If I already have some college credits, or if I attend summer school, can I graduate and be commissioned in less than four years?
Yes, in most cases, you can. If you are not enrolled in the program, then you are only allowed to have 30 credit hours total to enroll. Unfortunately, even if you do not plan to utilize those credit hours towards your degree, they are still a disqualifying factor. If you are already enrolled in the program, as long as you plan ahead and complete all of your academic requirements, you should do fine. For more information, please consult your class advisor.
Do I have to major in some particular subject if I join the NROTC?
It depends. In an increasingly technical Navy, scholarship preference is now given to students who major in technical fields (Tier 1 and 2 majors), with 85% of all scholarships going to those students. Additionally, scholarships are awarded to a specified tier, and in order to maintain your scholarship eligibility you need to maintain a major within that tier. Students who wish to change tiers must have prior approval from the Commanding Officer or Naval Service Training Command as appropriate (see below). College Program students can enter the program with any major, but if awarded a scholarship it will be for a specific tier.

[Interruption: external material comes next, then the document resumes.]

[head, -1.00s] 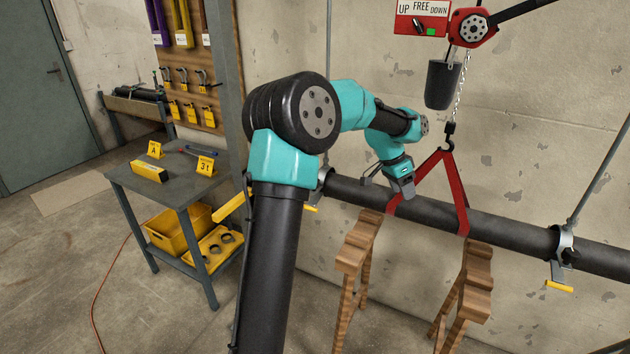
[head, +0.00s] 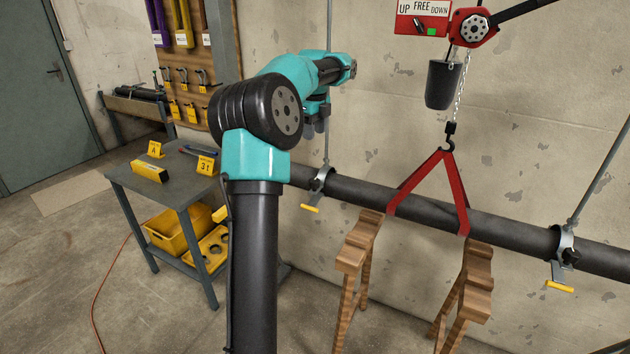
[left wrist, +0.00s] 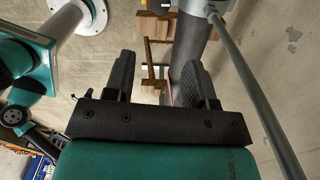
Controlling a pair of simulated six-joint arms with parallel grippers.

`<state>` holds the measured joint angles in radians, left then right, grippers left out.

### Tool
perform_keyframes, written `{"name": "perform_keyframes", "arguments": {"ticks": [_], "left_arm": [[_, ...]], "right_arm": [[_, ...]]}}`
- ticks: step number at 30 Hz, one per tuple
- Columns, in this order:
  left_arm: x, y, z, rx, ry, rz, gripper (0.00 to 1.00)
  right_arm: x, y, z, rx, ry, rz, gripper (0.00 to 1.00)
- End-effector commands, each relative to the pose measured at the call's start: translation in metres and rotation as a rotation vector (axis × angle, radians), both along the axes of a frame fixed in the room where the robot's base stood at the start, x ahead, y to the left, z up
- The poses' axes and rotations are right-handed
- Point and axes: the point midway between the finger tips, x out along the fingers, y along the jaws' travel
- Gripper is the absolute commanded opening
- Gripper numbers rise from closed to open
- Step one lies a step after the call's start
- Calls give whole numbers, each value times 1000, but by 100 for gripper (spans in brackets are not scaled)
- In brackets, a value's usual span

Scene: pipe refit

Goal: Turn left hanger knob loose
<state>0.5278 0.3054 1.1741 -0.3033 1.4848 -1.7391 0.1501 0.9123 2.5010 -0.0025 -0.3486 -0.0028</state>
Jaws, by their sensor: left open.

Would I be allowed to change my major once I am in the NROTC program?
Due to the tier system that the Navy recently implemented, all majors fall into one of three tiers:
- Tier 1 encompasses all technical engineering majors, such as mechanical and electrical engineering.

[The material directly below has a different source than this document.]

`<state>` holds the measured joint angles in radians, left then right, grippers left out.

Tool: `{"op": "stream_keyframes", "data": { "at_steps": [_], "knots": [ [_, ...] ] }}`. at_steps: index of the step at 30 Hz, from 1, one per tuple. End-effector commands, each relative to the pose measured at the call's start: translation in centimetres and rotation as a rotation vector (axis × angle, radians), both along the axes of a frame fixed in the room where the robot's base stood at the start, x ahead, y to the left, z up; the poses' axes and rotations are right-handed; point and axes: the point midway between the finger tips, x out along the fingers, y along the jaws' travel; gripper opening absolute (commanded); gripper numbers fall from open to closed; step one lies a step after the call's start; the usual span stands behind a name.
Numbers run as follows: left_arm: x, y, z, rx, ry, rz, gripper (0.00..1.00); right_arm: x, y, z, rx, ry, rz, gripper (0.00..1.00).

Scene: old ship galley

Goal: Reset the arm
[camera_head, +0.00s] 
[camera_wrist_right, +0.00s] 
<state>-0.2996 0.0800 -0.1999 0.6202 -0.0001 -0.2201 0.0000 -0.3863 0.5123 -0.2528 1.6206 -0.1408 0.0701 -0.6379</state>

- Tier 2 contains the physical and life sciences, as well as mathematics.
- Tier 3 contains all other majors, including languages, the humanities, and social sciences.
If you wish to change your major within or up a tier (e.g., from Tier 3 to Tier 2), you may do so with approval from the Commanding Officer of the Unit. If you wish change to move down a tier (e.g., Tier 1 to Tier 2, etc.) you must first obtain the approval of Naval Service Training Command (NSTC).
How does the Marine training differ from Navy training?
In most respects, it is the same. Marine Option students are not required to take calculus and physics courses, but are required to attend one extra physical training (PT) session every week that is geared specifically towards Marine Option students. They also take different Naval Science courses and participate in the Officer Candidate School (OCS) training program at Quantico, Virginia in their junior and senior years. While they are guided by the Navy instructors, they are more heavily guided in their development by our Marine Officer Instructor (MOI) and our Assistant Marine Officer Instructor (AMOI). Finally, upon graduation they are commissioned as Second Lieutenants in the U.S. Marine Corps.
Who teaches the Naval Science courses?
The NROTC staff is composed of active duty Navy and Marine Corps officers and enlisted personnel. The Naval Science courses are instructed by the staff officers. These same officers will double as your NROTC class advisors, providing guidance and assistance as necessary, in your academic and military pursuits.
What academic standards are there for NROTC Scholarship and College Program midshipmen?
Scholarship and College Program midshipmen must maintain a 2.5 Grade Point Average on a 4.0 scale, have no failing grades in any subject required for their major or commissioning, progress on a prescribed timeline for graduation, and have a full academic load every semester.
What NROTC classes should I register in?
New NROTC students should ensure that they register for the applicable Naval Science class for their year (ask your advisor about this) as well as the Naval Science Lab.
What are the specific courses that I must take if I join the NROTC program that I wouldn't otherwise have to take?
NROTC students take, on average, two Naval Science courses per year, one each in the fall and spring semesters. All scholarship students (both Navy and Marine Option) must take one semester of American Military History/National Security Policy and one semester of Cultural Awareness. All Navy Option students are also required to take one year of English (grammar and composition), one year of Calculus (by the end of sophomore year) and one year of Physics (by the end of junior year). The NROTC Unit provides professional tutoring in calculus and physics for those students who need help with these difficult subjects. Additionally, the Unit will accept some AP credit for all academic requirements if these credits appear on the Yale transcript.
Are NROTC midshipmen housed together on campus?
No. Each student makes their own accommodations for housing. They generally live with the rest of the Yale student body in the residential colleges, in the Freshmen housing, or off campus as they and the University deem fit.